Com custo mensal próximo de R$ 9 milhões para manter os serviços em plenitude, a cúpula tricolor trabalha no limite para segurar as contas e prepara um estudo a fim de reduzir os gastos no atual cenário. Como renda fixa, o time ainda soma verba das cotas televisivas, patrocínio e sócio-torcedor.
"Temos todos os tributos fiscais em dia, seja municipal, estadual ou federal. Arcamos com as dívidas trabalhistas também para fazer da gestão algo profissional. E os jogadores são felizes, temos respaldo pela boa relação com eles. Se o calendário não voltar logo vai ficar difícil para todos, mas a nossa situação é um pouco melhor sim", aponta Maurício Guimarães, diretor financeiro do Fortaleza.
Medidas para o futuro
Tanto Ceará como Fortaleza já adotaram medidas para amenizar a situação nas próximas semanas. Ambos decidiram por dar férias aos atletas até o dia 20 de abril, com a possibilidade de ampliação por mais 10 dias.
O presidente do Fortaleza, Marcelo Paz, ainda comentou sobre os planos dos clubes brasileiros para o retorno às competições. Ele afirmou que vem conversando com outros dirigentes.
"Espero que as coisas se normalizem e os clubes possam voltar à atividade. Já adianto que os clubes em geral pensam em uma pré-temporada de pelo menos 12 dias quando a temporada recomeçar antes de voltar às competições", garante o dirigente.
Na contramão da crise
A principal aposta da Comissão Nacional de Clubes (CNC), em proposta efetuada à Federação dos Atletas Profissionais de Futebol, é de reduzir em 25% o salário dos jogadores enquanto perdurar a paralisação dos jogos. O grande impasse é que muitos têm dívidas ativas com os elencos.
O fato é que os jogadores não aceitam nenhum tipo de redução de salário no período em que os campeonatos estiverem paralisados. Com isso, o impasse segue por enquanto. Há nova reunião na terça-feira (31). A tendência é que todos os clubes, assim como Leão e Vovô, acabem negociando individualmente as férias dos seus elencos e ganhem mais tempo para discutir o desconto salarial.
Bem à frente
Único pernambucano na elite, o Sport tem débitos com a Fifa e a Câmara Nacional de Resolução de Disputas (CNRD) que ultrapassam os R$ 18 milhões. No Rio de Janeiro, Botafogo, Fluminense e Vasco atrasaram os salários em meio à realização da própria Série A.
A realidade também perdura em São Paulo, com o Palmeiras sendo o único que não atrasou na região, contra Corinthians, São Paulo e Santos. Rebaixado para Série B pela primeira vez, o montante da dívida do Cruzeiro supera os R$ 800 milhões.
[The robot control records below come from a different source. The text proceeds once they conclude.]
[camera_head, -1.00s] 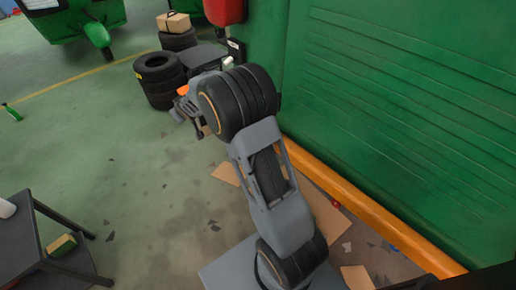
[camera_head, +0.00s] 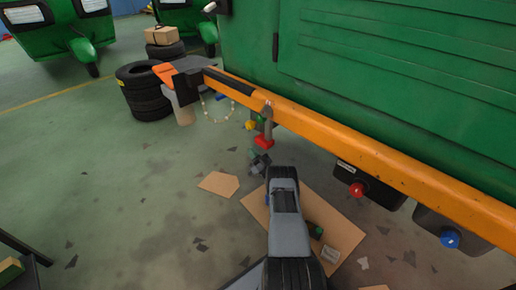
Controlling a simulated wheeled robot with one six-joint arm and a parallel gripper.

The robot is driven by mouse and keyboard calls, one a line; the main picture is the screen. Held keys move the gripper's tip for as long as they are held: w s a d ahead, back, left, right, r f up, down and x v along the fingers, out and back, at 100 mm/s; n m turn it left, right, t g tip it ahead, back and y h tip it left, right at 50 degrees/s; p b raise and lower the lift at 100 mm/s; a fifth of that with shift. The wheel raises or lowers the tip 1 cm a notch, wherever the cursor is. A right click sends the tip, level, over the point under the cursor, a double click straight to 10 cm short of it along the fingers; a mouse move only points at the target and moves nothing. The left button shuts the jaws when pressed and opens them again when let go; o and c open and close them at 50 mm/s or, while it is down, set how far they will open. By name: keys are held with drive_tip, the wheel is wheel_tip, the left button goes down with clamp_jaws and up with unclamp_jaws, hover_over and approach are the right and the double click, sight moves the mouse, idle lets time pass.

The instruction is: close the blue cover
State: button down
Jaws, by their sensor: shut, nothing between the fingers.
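A blue round knob (camera_head: 450,238) sits on a dark box (camera_head: 468,226) under the orange beam at the lower right. It is the blue part that stands out most; I cannot tell whether it belongs to the cover or whether the cover is open. My gripper (camera_head: 259,164) is small and partly hidden at the far end of my arm, below the beam and well left of the blue knob. It is shut and appears empty.
The orange beam (camera_head: 330,142) runs along the green vehicle body (camera_head: 400,85). A red knob (camera_head: 357,190) is on another dark box. A red piece (camera_head: 264,142) hangs just above my gripper. Cardboard (camera_head: 335,228) lies on the floor. Tyres (camera_head: 146,96) stand at upper left.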

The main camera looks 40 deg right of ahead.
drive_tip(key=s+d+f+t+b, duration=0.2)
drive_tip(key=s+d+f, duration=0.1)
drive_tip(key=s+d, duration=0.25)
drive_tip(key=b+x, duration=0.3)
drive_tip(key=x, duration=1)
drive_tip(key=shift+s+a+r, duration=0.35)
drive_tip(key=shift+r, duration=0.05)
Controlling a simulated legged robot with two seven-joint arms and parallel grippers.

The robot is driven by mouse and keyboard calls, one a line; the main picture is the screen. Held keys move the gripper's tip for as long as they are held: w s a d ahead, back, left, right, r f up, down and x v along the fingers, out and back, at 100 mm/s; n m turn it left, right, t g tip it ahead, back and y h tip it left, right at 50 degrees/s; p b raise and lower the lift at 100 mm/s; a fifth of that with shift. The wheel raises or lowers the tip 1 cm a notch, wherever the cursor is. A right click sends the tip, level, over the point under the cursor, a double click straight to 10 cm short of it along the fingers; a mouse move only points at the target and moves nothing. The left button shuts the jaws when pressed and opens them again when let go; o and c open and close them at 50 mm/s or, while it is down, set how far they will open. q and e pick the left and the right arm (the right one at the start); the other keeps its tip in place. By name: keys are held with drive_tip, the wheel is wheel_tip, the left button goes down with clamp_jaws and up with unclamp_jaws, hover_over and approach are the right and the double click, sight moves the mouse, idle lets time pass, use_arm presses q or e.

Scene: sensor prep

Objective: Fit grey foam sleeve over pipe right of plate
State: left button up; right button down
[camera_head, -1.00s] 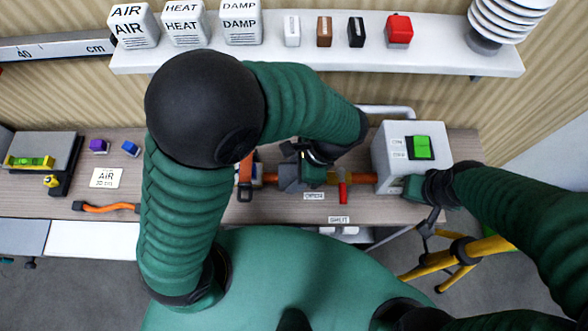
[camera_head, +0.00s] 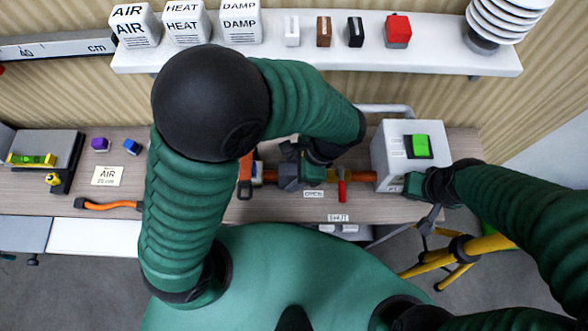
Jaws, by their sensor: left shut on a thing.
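A copper-orange pipe (camera_head: 358,176) runs level above the bench to a grey box at the right. My left gripper (camera_head: 292,175) is at the pipe, left of the red valve handle, and is shut on a dark grey piece that looks like the grey foam sleeve. The gripper and my left arm hide most of that piece, so I cannot tell how far it surrounds the pipe. My right gripper (camera_head: 414,186) is low beside the grey box's front right corner; its fingers are too small and hidden to read. I cannot make out the plate for certain.
The grey box (camera_head: 382,158) has a green switch (camera_head: 421,145). A red valve handle (camera_head: 342,190) hangs between labels OPEN and SHUT. An orange and black clamp-like piece (camera_head: 245,178) stands left of my left gripper. A white shelf (camera_head: 455,62) spans the back. A yellow tripod (camera_head: 465,258) stands at right.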

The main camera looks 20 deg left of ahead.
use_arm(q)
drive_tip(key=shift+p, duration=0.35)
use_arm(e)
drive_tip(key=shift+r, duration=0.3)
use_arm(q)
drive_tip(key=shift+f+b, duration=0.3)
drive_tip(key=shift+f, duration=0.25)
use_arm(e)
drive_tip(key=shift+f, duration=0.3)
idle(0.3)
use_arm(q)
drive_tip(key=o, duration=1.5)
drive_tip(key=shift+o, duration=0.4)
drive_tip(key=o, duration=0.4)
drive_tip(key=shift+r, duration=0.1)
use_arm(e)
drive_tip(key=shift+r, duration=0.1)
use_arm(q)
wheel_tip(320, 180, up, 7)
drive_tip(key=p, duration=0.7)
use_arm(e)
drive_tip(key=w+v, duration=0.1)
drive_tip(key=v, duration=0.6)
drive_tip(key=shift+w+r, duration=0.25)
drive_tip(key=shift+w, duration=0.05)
Assim, o saldo cearense de organização e responsabilidade é refletido em solidez. Na crise, o equilíbrio se sobrepõe e coloca Vovô e Leão acima de instituições do eixo Sul-Sudeste, que angariam até maiores fontes de receita.
A resposta é ao CEP por vezes renegado. A dupla auxilia na inversão do fluxo tradicional, que já começou. Com melhorias estruturais, cuidado financeiro e torcidas de massa, o futebol local assume a condição de protagonista e se fortalece no contexto nacional.